[Start DATASET ENTRIES]
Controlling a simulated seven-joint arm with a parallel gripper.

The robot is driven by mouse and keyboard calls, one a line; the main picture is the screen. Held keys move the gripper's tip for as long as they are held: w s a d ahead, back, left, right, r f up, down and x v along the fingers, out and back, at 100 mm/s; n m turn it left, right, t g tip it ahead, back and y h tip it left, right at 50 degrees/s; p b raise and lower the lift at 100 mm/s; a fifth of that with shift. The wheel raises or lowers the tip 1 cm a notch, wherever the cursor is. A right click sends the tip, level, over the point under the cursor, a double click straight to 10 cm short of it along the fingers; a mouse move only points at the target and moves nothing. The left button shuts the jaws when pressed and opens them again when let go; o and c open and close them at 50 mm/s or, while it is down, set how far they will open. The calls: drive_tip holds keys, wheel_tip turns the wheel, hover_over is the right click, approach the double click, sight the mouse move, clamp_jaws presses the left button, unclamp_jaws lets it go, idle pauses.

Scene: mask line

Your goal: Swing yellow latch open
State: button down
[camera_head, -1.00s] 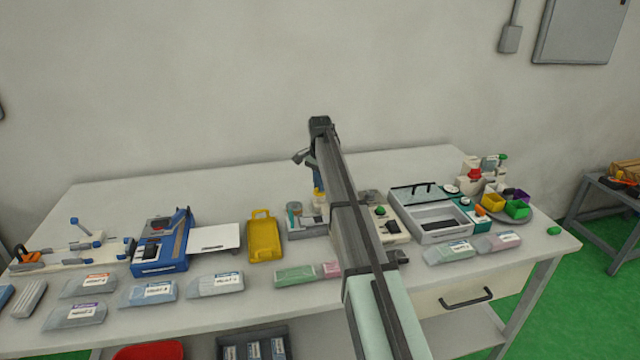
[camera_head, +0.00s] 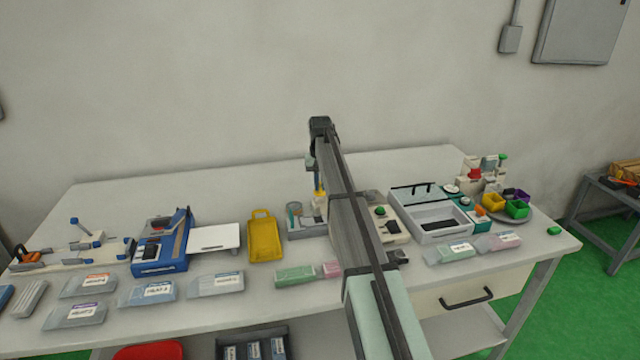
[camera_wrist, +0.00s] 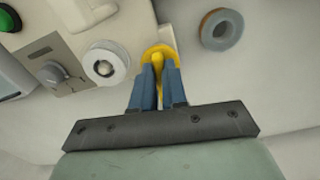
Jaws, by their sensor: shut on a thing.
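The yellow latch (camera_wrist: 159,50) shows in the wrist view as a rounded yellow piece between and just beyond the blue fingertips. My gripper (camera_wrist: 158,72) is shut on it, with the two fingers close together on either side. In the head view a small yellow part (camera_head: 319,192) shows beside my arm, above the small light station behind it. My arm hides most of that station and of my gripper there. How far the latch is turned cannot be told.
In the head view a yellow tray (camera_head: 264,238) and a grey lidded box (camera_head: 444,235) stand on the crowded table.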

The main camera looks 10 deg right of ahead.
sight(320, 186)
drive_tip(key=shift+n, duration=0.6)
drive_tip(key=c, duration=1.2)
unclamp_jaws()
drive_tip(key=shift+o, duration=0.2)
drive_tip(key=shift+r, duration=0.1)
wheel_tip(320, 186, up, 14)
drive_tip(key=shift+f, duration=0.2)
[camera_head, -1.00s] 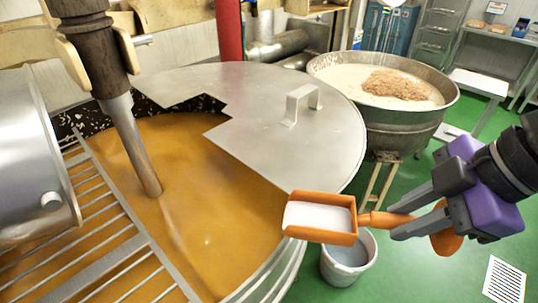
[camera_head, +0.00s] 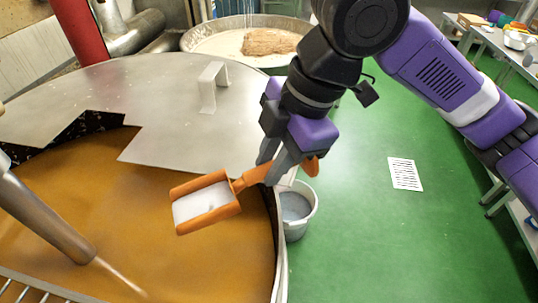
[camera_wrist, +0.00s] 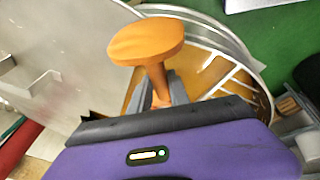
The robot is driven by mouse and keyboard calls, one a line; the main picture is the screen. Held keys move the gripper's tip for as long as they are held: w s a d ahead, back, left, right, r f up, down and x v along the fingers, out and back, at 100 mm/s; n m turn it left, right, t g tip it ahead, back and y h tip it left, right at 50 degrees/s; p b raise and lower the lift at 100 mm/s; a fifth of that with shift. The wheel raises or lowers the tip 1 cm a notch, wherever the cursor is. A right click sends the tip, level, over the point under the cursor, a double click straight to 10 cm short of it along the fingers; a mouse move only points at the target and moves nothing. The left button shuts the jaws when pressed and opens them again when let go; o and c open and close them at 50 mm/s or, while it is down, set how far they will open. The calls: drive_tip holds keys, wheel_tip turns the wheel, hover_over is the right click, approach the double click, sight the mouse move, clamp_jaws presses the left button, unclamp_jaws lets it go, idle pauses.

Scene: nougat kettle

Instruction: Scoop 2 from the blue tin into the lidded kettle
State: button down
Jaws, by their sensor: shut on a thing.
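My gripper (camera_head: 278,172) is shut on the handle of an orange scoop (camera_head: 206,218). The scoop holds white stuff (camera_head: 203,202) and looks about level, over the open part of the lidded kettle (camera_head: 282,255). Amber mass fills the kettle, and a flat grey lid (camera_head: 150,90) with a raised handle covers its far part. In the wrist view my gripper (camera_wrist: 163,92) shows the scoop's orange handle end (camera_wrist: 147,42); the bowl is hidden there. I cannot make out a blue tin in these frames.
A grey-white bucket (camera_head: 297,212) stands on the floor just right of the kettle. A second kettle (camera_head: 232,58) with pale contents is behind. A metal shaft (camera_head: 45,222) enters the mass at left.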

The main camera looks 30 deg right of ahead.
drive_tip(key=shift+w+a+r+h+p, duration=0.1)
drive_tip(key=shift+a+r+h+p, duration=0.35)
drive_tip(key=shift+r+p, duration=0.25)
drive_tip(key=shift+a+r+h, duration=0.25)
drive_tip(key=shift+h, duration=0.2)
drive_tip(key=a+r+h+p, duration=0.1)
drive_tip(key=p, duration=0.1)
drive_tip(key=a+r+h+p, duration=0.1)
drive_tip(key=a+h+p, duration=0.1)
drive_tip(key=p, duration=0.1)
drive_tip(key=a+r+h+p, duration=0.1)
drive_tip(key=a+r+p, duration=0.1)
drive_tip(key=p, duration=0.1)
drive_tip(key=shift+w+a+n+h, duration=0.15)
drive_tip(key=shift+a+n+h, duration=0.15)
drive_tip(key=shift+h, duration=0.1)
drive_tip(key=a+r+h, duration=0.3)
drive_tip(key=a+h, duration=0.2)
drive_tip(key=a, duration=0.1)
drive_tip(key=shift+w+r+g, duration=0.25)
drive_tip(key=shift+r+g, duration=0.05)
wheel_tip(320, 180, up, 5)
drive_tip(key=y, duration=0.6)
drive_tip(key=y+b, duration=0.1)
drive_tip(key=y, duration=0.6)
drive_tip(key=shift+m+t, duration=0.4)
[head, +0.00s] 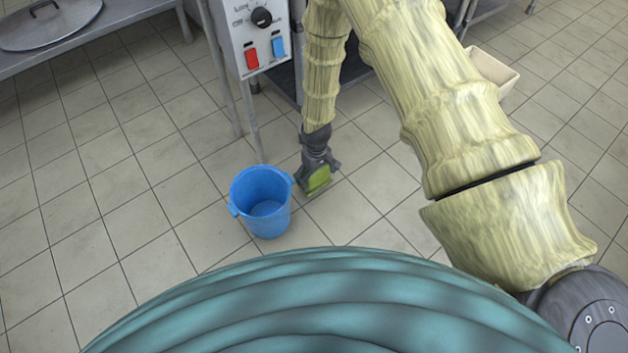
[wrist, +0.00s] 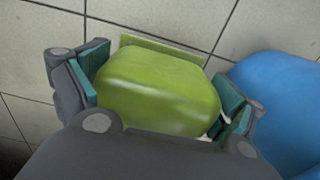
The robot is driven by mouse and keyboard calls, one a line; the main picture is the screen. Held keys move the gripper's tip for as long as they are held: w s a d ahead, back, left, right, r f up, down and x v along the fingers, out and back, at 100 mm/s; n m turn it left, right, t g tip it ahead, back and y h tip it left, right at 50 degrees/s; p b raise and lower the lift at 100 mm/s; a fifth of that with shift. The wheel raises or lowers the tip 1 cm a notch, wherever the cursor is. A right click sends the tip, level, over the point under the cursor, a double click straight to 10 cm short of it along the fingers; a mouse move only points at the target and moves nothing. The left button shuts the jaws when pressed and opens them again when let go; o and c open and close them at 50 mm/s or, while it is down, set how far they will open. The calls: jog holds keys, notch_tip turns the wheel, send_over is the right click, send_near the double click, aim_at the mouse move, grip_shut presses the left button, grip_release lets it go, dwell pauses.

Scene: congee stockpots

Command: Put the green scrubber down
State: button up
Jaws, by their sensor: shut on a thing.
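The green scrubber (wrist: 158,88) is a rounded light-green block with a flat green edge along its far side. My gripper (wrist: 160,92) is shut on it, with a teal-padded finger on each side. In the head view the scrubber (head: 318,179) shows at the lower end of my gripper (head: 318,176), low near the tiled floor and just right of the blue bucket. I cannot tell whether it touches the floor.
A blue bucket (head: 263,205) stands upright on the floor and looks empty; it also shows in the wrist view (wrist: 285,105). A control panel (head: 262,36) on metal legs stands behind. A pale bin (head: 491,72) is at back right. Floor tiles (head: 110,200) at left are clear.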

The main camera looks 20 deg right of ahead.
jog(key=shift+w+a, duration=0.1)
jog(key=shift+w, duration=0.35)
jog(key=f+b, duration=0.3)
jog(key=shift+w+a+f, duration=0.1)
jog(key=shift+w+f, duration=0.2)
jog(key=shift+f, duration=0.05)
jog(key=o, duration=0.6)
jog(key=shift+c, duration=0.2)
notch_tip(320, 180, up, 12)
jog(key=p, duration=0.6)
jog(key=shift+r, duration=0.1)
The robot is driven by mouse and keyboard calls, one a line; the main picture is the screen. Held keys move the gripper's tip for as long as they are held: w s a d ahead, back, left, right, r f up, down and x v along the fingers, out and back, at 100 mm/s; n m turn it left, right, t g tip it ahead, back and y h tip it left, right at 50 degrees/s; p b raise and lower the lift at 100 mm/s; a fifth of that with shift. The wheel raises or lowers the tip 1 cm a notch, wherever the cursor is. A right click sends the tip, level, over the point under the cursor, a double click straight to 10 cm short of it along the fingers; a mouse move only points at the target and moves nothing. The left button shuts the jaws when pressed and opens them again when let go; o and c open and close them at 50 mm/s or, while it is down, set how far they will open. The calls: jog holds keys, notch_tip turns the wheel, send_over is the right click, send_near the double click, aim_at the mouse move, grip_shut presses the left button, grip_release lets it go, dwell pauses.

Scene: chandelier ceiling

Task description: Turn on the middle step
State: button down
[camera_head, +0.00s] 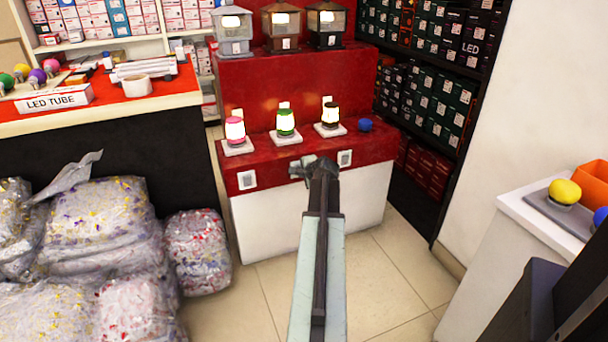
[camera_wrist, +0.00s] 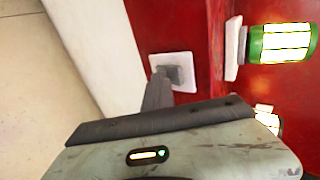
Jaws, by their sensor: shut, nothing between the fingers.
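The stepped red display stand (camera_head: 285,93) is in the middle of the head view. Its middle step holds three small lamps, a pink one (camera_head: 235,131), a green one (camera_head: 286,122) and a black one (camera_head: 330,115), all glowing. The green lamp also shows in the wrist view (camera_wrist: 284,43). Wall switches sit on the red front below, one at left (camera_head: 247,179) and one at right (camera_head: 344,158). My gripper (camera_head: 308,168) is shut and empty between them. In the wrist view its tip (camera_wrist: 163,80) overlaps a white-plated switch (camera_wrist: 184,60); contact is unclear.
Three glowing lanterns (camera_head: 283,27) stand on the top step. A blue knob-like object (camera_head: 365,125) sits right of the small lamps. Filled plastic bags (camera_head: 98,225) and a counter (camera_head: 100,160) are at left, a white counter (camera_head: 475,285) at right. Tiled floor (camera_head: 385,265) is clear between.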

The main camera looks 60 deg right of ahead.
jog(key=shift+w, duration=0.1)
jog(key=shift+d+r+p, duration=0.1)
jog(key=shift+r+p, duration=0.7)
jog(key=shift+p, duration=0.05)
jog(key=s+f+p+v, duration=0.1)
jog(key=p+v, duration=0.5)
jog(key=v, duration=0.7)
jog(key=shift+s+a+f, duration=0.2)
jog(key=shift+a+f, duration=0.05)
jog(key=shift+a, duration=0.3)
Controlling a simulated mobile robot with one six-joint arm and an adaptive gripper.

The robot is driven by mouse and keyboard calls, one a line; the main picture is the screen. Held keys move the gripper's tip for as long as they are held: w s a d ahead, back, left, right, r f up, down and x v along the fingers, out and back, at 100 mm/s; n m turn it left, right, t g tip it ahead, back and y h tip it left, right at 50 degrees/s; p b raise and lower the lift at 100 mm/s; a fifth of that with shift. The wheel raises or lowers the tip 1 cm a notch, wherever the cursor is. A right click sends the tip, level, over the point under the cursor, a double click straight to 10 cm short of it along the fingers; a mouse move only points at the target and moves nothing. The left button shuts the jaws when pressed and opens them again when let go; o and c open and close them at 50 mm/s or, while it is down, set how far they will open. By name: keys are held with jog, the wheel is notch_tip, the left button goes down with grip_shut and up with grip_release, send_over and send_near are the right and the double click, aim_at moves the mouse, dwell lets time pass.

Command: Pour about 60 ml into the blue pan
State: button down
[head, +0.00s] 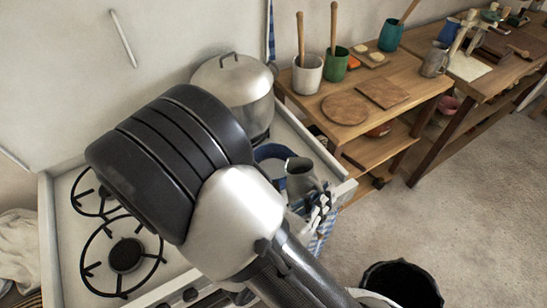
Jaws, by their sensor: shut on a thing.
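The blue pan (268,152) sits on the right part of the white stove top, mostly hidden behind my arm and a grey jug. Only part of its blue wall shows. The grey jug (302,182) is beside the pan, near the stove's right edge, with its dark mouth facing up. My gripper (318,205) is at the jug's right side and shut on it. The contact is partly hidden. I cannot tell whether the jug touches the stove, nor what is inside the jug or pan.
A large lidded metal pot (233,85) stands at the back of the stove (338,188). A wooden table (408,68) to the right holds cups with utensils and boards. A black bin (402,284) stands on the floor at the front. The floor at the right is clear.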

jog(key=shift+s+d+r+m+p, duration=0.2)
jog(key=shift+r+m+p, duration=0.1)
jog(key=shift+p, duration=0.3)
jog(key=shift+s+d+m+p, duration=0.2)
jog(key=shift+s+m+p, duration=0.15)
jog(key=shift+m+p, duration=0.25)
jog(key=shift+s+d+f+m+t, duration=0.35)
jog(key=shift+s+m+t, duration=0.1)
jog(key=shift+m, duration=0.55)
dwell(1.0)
[End DATASET ENTRIES]
### EXERCISE BRIEF:
Filter lines by "simulated" and return each hit.

### THE SOLUTION:
Controlling a simulated seven-joint arm with a parallel gripper.
Controlling a simulated mobile robot with one six-joint arm and an adaptive gripper.

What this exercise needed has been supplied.